/Dynamic-Memory-Networks-in-TensorFlow

Dynamic Memory Network implementation in TensorFlow

Primary LanguagePythonMIT LicenseMIT

Dynamic Memory Networks in TensorFlow

DMN+ implementation in TensorFlow for question answering on the bAbI 10k dataset.

Structure and parameters from Dynamic Memory Networks for Visual and Textual Question Answering which is henceforth referred to as Xiong et al.
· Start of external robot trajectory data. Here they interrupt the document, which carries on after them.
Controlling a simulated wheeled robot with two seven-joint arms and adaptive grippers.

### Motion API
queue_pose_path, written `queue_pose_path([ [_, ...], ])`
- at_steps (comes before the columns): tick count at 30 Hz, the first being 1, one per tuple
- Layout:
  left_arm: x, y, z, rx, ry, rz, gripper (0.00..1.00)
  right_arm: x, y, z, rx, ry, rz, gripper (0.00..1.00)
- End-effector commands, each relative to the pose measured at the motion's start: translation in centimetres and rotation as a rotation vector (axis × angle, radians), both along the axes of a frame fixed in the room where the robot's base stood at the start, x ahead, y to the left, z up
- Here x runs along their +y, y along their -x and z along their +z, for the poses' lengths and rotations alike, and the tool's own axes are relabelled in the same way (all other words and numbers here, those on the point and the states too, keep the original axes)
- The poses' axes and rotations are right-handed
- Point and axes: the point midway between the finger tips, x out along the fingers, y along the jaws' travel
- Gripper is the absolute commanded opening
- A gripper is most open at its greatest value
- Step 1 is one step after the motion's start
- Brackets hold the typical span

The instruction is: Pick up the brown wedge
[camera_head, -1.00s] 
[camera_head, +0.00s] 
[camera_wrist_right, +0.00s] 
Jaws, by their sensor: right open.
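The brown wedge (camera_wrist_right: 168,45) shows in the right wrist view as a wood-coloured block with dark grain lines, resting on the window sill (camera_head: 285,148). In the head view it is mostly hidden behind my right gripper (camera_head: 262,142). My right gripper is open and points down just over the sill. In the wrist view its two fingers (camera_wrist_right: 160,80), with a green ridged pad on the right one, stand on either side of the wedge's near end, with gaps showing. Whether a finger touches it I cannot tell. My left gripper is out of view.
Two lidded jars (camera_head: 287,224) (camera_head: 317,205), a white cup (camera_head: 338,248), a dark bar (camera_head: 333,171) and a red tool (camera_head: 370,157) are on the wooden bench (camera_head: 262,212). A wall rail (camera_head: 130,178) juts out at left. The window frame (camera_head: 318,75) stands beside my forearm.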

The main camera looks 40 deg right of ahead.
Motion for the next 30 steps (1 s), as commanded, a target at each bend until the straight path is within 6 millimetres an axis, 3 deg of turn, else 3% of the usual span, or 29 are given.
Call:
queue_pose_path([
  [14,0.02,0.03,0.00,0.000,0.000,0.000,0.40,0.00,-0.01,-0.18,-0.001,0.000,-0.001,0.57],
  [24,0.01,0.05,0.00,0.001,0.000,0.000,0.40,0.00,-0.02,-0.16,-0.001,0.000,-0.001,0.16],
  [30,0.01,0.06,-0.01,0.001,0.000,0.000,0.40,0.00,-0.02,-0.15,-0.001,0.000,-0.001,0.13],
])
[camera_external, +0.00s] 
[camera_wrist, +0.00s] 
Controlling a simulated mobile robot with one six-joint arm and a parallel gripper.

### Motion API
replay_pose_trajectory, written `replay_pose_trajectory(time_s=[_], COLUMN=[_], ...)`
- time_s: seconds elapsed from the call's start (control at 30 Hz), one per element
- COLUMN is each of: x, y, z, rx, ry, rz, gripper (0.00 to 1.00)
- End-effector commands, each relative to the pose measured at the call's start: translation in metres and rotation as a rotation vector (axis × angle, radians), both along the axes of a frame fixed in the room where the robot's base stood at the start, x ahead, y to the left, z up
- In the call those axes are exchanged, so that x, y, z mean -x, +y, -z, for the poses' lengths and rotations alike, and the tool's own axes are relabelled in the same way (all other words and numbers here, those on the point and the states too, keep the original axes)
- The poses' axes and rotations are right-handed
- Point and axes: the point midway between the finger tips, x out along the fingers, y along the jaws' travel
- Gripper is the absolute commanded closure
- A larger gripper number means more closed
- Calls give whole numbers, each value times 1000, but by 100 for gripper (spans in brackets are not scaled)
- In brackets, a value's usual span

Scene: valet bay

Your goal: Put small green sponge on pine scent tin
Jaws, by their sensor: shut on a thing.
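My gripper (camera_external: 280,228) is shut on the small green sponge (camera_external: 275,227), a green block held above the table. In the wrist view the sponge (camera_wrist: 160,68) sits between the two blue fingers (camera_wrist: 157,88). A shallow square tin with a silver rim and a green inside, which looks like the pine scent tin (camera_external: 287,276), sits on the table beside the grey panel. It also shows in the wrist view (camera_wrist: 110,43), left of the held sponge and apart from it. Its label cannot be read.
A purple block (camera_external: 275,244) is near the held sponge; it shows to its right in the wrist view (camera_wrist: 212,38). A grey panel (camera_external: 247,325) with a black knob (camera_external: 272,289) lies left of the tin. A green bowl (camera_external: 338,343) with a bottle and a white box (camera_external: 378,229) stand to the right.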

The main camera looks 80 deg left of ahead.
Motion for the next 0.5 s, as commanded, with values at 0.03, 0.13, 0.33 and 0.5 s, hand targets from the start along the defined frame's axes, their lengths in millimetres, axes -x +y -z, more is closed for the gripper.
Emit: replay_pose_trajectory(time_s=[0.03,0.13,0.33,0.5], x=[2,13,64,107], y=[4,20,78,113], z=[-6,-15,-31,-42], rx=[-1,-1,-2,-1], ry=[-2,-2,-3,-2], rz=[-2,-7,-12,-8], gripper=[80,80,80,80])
Adapted from Stanford's cs224d assignment 2 starter code and using methods from Dynamic Memory Networks in Theano for importing the Babi-10k dataset.

Repository Contents

file description
dmn_plus.py contains the DMN+ model
dmn_train.py trains the model on a specified (-b) babi task
dmn_test.py tests the model on a specified (-b) babi task
babi_input.py prepares bAbI data for input into DMN
attention_gru_cell.py contains a custom Attention GRU cell implementation
fetch_babi_data.sh shell script to fetch bAbI tasks (from DMNs in Theano)

Usage

Install TensorFlow r1.4

Run the included shell script to fetch the data

bash fetch_babi_data.sh

Use 'dmn_train.py' to train the DMN+ model contained in 'dmn_plus.py'

python dmn_train.py --babi_task_id 2

Once training is finished, test the model on a specified task

python dmn_test.py --babi_task_id 2

The l2 regularization constant can be set with -l2-loss (-l). All other parameters were specified by Xiong et al and can be found in the 'Config' class in 'dmn_plus.py'.

Benchmarks

The TensorFlow DMN+ reaches close to state of the art performance on the 10k dataset with weak supervision (no supporting facts).

Each task was trained on separately with l2 = 0.001. As the paper suggests, 10 training runs were used for tasks 2, 3, 17 and 18 (configurable with --num-runs), where the weights which produce the lowest validation loss in any run are used for testing.

The pre-trained weights which achieve these benchmarks are available in 'pretrained'.

I haven't yet had the time to fully optimize the l2 parameter which is not specified by the paper. My hypothesis is that fully optimizing l2 regularization would close the final significant performance gap between the TensorFlow DMN+ and original DMN+ on task 3.

Below are the full results for each bAbI task (tasks where both implementations achieved 0 test error are omitted):

Task ID TensorFlow DMN+ Xiong et al DMN+
2 0.9 0.3
3 18.4 1.1
5 0.5 0.5
7 2.8 2.4
8 0.5 0.0
9 0.1 0.0
14 0.0 0.2
16 46.2 45.3
17 5.0 4.2
18 2.2 2.1